Theoretically-minded readers might question Lane Fox’s preference for narrative over thematic analysis in his history, but he has his own theoretical reasons for the choice, and his narrative is unified by a thematic strand; it picks up on three notions which the ancient writers themselves especially liked to emphasise - ‘freedom’, ‘justice’ and ‘luxury’ - and traces their shifts and twists in practical politics and state-ideologies over a passage of a thousand years.
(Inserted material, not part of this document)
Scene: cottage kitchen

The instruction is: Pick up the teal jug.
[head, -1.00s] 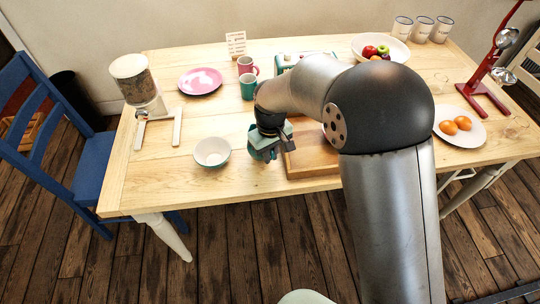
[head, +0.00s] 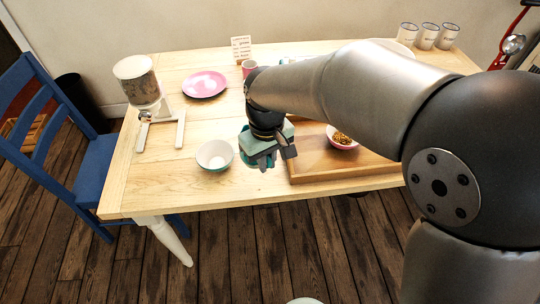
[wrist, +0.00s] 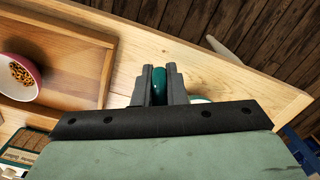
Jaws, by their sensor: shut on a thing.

Freedom and justice are words with a noble ring, but they are often code-words for vested interest, and luxury is a very elastic concept: if you wonder what ‘democracy’ or ‘liberty’ really amounted to in classical Athens or republican Rome, or what ‘legal rights’ meant for a Spartan helot or an Italian freedman, or how Sybarites became synonymous with luxury, or why Tacitus called heated bath-houses tools of ‘enslavement, you will find revealing answers here. And there is so much else. Books about particular periods or aspects of classical antiquity by experts writing for a general readership are no rarity, but it is a long time since a single author has attempted an ‘epic’ portrait of the entire age – still less one enlivened by such empathy and wit. Politics and warfare and their social contexts may be the backbone of Lane Fox’s ‘grand narrative’, but as it unfolds there are constant glances down antiquity’s vivid byways. An Aristotelian philosopher fetches up in town in Afghanistan, bearing an oracle from Delphi for its Greek inhabitants; a band of female fire-eaters puts on an impromptu strip show at a wedding-feast; a prostitute named ‘Lioness’ seduces the son of a one-eyed king. And who could resist a book in which the owner of a pet piglet sadly recalls how it trotted behind his chariot for a hundred miles from Thessalonica, only to fall victim to a road-hog on the crossroads at Edessa?